Wie immer möchte die Wochenschau von Hal Faber den Blick für die Details schärfen: Die sonntägliche Wochenschau ist Kommentar, Ausblick und Analyse. Sie ist Rück- wie Vorschau zugleich.

Was war.

*** Bekanntlich hat die Nicht-Hannoveranerin Marie Antoinette nicht gesagt, das Volk möge Kuchen essen, wenn kein Brot da ist: "S’ils n’ont pas de pain, qu’ils mangent de la brioche!" Was ihre Gegner kolportierten, stammt aus der Feder von Jean-Jacques Rousseau, der in seinen Confessions von einer hohen Prinzessin berichtet, die über die Hungersnot ihres Volkes unterrichtet wird und die nämliche blasierte Antwort gibt. Rousseau suchte eine bildhafte Illustration der adeligen Dekadenz und fand sie im wenig nahrhaften Weißbrot. Der praktisch gemeinte, völlig an der Wirklichkeit vorbeigehende Vorschlag gehört seitdem zur Standardausstattung der rhetorischen Werkzeugkiste. Das Volk mag ACTA nicht? Aber es muss doch an Marken glauben, es muss den Markenkram fressen, denn eine Kultur der Fälscher ist der Untergang aller Kultur.

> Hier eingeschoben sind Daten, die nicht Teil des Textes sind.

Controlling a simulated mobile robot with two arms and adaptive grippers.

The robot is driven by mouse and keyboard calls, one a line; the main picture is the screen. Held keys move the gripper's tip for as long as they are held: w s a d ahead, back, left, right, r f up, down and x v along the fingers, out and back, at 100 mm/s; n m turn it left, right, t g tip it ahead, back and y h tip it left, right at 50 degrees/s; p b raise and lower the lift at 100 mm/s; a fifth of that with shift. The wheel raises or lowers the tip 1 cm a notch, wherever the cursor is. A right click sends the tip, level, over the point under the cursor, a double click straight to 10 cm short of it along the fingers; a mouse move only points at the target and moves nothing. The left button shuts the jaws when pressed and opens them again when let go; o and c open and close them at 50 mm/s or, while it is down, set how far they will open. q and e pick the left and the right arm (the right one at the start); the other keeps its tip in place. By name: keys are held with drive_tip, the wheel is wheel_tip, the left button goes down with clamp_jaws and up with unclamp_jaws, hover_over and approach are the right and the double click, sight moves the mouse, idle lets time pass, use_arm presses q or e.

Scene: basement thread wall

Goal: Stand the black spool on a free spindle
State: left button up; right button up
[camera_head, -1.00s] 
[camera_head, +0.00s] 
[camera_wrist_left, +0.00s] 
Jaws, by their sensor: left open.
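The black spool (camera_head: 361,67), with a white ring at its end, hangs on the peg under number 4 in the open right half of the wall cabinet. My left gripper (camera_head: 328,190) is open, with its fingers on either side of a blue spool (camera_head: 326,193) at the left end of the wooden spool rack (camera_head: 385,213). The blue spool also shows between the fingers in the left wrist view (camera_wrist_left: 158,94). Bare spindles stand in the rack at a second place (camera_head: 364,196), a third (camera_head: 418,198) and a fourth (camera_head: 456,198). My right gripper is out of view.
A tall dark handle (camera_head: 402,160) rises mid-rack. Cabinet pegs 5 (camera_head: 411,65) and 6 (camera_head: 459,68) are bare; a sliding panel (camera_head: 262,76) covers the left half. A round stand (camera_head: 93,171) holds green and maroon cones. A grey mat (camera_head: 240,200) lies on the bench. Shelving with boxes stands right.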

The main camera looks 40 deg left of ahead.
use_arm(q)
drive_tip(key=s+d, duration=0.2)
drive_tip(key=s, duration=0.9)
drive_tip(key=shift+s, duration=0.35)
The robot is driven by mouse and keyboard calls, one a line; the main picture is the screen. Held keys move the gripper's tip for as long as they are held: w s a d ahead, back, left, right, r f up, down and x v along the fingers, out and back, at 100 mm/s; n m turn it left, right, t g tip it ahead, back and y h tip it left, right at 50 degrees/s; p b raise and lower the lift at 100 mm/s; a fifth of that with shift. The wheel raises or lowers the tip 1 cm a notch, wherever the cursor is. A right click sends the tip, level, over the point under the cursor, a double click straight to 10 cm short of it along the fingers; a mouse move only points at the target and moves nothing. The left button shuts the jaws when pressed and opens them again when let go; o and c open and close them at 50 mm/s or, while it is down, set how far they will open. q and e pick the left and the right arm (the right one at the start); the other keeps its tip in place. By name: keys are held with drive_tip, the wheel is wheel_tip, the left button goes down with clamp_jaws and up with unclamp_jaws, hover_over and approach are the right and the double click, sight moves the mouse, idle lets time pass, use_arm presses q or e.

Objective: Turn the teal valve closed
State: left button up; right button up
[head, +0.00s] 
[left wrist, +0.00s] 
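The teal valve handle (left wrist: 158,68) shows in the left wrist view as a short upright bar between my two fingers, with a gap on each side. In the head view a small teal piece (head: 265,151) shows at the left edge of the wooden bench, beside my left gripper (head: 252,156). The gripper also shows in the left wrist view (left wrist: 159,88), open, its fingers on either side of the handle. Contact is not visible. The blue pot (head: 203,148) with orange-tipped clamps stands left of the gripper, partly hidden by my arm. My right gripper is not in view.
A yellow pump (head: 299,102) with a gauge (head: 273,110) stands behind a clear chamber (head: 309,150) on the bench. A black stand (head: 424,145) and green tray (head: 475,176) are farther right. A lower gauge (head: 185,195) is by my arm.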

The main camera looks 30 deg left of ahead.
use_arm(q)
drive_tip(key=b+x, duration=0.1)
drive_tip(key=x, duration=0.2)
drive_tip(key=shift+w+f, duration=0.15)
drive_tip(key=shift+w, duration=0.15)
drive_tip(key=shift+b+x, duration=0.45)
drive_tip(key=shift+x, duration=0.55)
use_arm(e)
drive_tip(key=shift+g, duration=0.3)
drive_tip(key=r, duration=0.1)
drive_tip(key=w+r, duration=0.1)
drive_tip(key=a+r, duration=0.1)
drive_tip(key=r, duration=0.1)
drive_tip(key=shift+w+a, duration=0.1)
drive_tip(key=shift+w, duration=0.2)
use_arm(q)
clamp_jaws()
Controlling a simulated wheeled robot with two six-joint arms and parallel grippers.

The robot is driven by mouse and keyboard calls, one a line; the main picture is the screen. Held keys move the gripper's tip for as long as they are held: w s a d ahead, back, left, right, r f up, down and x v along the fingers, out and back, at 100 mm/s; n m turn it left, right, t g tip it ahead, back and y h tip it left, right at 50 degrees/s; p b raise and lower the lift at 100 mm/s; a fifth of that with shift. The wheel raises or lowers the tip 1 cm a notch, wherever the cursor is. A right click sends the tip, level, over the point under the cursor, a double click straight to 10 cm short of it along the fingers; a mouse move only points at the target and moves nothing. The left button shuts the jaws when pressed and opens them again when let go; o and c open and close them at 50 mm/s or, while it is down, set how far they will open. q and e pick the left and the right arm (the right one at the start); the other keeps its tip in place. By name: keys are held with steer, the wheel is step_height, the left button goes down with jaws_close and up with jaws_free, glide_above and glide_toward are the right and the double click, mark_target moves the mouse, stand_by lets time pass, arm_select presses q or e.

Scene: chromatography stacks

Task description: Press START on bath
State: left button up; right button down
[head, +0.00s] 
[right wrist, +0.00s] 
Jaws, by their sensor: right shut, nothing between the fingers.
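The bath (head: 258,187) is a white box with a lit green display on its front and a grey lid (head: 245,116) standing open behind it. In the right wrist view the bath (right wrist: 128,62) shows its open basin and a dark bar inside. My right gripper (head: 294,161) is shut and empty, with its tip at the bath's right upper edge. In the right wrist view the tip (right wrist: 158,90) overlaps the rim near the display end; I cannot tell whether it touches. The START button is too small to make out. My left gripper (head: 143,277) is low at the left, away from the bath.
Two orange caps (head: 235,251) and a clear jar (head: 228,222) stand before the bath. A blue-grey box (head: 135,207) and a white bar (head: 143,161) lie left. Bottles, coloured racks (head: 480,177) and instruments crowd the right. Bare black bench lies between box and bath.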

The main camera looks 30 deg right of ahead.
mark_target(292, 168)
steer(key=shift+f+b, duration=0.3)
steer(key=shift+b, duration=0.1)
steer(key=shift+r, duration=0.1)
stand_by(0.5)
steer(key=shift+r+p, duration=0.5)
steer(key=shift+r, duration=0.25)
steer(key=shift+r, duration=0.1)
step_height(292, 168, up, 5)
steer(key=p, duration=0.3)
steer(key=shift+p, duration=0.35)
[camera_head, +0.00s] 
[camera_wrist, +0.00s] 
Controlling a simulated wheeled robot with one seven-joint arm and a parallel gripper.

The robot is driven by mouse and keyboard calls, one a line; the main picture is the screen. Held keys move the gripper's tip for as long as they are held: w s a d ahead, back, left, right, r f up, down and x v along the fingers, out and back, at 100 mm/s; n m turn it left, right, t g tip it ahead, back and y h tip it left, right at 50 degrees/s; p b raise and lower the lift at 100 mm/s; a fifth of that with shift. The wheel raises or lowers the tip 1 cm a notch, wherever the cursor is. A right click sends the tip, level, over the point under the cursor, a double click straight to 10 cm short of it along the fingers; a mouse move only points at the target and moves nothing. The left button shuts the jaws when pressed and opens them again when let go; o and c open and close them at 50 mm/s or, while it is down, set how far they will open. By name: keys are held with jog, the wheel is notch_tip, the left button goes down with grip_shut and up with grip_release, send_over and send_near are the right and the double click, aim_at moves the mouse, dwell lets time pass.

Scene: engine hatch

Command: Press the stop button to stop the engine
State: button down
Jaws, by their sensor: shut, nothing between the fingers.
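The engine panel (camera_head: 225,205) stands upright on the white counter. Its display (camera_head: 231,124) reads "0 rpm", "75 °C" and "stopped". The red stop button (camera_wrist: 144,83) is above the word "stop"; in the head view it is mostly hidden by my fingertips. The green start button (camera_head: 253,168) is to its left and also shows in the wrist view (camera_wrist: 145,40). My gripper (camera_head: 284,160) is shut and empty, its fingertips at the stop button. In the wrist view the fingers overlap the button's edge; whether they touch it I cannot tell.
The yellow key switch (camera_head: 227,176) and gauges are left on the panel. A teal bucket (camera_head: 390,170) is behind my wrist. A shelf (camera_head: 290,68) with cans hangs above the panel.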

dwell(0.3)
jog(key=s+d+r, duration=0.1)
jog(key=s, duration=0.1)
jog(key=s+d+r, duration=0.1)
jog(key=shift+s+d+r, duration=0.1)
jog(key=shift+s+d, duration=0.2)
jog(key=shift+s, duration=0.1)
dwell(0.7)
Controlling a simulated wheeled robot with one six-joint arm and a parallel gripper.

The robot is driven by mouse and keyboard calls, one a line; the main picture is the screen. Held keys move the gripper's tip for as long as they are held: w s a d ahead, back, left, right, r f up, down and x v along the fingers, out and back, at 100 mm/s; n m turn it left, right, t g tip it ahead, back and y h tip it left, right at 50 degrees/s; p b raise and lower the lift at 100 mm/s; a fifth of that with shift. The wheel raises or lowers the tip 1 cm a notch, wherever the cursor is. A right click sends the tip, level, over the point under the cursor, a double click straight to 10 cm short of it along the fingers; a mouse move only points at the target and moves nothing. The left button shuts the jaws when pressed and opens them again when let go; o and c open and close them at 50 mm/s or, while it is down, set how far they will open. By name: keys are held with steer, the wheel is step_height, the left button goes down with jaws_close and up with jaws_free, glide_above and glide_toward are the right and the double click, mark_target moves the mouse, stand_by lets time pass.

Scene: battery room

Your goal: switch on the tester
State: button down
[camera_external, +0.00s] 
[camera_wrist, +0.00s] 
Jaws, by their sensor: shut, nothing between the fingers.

*** Vor den Clouds des Internet, im Jahre 1968 mokierte sich Hugh Kenner über die Rückständigkeit einer Kultur, die auf immer perfekteren Reproduktionsverfahren beruht und dennoch Dinge wie das Urheberrecht und die Originalität für sich reklamiert: "Leben wir doch in einer Zeit der vorgedruckten Briefe, der Unterschriftenstempel, der allen verfügbaren Kongressberichte, der Tonbandmontagen, der Xerokopien und der Farbfotografien, der perfekt reproduzierten van Goghschen Sonnenblumen, der sorgsam gestellten Dokumentarfilme und der Abermillionen gleicher Suppenkonserven, die Körper mit Glasaugen und Goldzähnen ernähren." In den Zeiten der universalen technischen Reproduzierbarkeit hat ein sorgsam ausgewählter Trupp von Lobbyisten ein Abkommen ausgehandelt, das angeblich, von EU-Juristen kontrolliert, überaus fair sein soll. Die Rede ist von einem Rechtsdienstgutachten, dass dies bestätigt, aber nicht für die Öffentlichkeit bestimmt ist. Ein Gutachten über Verträge, die in weiten Teilen bei der Veröffentlichung geschwärzt sind, das steht in bester Tradition der Brioches. Auch die verwaschene Erklärung der deutschen Politik, ACTA "vorerst" nicht zu unterzeichnen, passt ins Beutelschema großer Politik. Die Zahlen über die ACTA-Demonstranten sind noch kippelig, aber wenn eine Minimalschätzung von 30.000 Demonstranten in 50 Städten an einem wirklich kalten Samstag spricht, ist das berümte "deutliche Zeichen" eine Exklamation.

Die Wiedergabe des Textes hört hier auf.